Holocaust survivor Eva Schloss remembers the day when her ideal family life in Vienna, Austria came crashing down. In March 1938, Nazis invaded and quickly Schloss began to see large flags bearing swastikas draped throughout the city.
“For us Jewish people, we were very scared,” Schloss said, who at the time could not imagine how quickly her life would be changed.
Invited by the University of Colorado Boulder’s Jewish Student Association and Cultural Events Board, Schloss, the step-sister of Anne Frank, spoke to hundreds in CU’s Glenn Miller Ballroom Wednesday night.
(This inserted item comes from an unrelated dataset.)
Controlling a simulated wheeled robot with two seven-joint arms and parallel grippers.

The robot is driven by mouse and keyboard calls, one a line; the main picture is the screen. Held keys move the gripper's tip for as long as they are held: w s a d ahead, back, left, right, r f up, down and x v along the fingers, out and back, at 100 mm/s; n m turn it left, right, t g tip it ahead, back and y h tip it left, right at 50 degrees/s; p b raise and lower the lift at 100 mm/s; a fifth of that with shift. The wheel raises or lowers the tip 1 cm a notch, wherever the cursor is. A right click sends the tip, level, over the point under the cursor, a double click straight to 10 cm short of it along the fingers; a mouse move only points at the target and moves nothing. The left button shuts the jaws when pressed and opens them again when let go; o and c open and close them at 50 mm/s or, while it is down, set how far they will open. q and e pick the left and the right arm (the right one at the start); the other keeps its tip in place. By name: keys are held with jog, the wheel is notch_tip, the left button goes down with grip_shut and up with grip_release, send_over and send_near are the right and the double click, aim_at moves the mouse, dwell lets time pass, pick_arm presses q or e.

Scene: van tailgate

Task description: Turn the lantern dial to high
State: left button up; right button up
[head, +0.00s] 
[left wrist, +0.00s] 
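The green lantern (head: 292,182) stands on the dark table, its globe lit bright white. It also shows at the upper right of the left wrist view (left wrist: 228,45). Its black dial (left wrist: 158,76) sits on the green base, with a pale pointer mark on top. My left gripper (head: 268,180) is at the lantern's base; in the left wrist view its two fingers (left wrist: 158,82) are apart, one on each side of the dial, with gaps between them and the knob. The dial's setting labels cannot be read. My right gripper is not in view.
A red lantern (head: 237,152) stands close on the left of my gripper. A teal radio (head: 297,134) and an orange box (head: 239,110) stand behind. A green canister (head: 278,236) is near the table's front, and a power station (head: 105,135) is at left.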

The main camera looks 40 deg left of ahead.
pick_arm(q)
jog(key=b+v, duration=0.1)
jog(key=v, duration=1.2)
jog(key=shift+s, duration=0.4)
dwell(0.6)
She retold her experience of surviving the Holocaust as a child, beginning with the end of her tranquil life in Austria.
After Vienna fell to Nazi occupation, Schloss, along with her brother, mother and father, fled to Amsterdam. There they met Otto Frank and his daughter, Anne, who Schloss befriended for a brief time. It seemed to Schloss that life may return to normal, but it “all came crashing down” once the Nazis threatened to bomb the Netherlands. Schloss and her family were forced to split up, her father taking her brother while she stayed with her mother. Her father told her it was their “best chance for survival.”
“I started to cry,” Schloss said. “I was 13 years old and I think that was the first time that I really realized that it might be a matter of life and death.”
Schloss said that she and her mother moved about seven times to different places that were willing to house them. Two years later, on the day of Schloss’ 15th birthday, she was given a parcel by her host. But before she could open it there was a knock at the door and suddenly Nazi officers stormed inside.
Swept away to an interrogation room, Schloss remembers seeing a large picture of Adolf Hitler hanging on the wall while two Nazi officials interrogated her, a sharp light beaming on her face. They told her they would kill her brother if she did not reveal who had been hiding her and her mother.
“I was 13 years old and I think that was the first time that I really realized that it might be a matter of life and death.”
Eva Schloss, holocaust survivor
“I was in shock,” Schloss said. “I knew this was probably the end of my life.”
Eventually, the Nazis released Schloss to her family and transported the four of them by train, or as Schloss called it a “container,” to Westaburg, a holding camp in the Netherlands. From there she and her family were sent to Auschwitz, the last time the four of them were all together.
Schloss said she and her mother were put to work in Birkenau, a concentration camp for women roughly a mile from Auschwitz.
As soon as they arrived at Birkenau, they were stripped of their clothes, had their heads shaved clean and their names replaced with a number. They slept in bunk beds filled with bed bugs and lice. Their food was “liquid muck” that stopped them from menstruating, and they were given just one piece of bread per day.
Schloss explained that the most difficult time in the camp was the winter. Her toes were frozen, she lost her shoes and she could barely walk. She was “nearly giving up,” especially after being separated from her mother thinking she would never see her again.
But shortly before the camp was liberated in January 1945, Schloss and her mother were reunited and the two escaped to Odessa, Ukraine, to wait out the war. Schloss said her father and brother never made it out of the camps.
The two returned to Amsterdam, where they were reunited with Otto Frank, whose only piece of his family he still had left was his daughter Anne’s diary.
While Schloss’ story carried a somber tone for most of the evening, she did provide the audience with a hopeful message about her life continuing after the camps.
As time passed, Schloss met a young man who became a good friend, and after six months he proposed to her. While at first worried she would be leaving her mother alone, she eventually accepted the proposal after her mother told her she and Frank were getting married, making Schloss Anne Franks’ step-sister. Her and her husband married around the same time as her mother and Frank.
“We had three daughters and five grandchildren, and so life went on again,” Schloss said to audience applause.
Oren Shmueli, president of CU’s Jewish Student Alliance, said he hoped Schloss’ speech would bring down “anti-Semitism levels” in Boulder. On Nov. 2, a group handed out anti-Semitic propaganda to passersby on Peal Street Mall.
“Hopefully sharing her story will get students to talk about it,” Shmueli said.
Some student audience members felt Schloss’ story struck a personal chord with them.
“Firstly, I thought it was heartbreaking, but then I thought it was amazing, and she’s so inspiring and so incredible,” said senior Emmy Strongwater.
“My great aunt survived Auschwitz as well, and so when I was five, I asked her what her tattoo on her arm was and she told me everything and it really resonated with me,” said senior Daniel Gutman. “Ever since then I knew I couldn’t let the flame die.”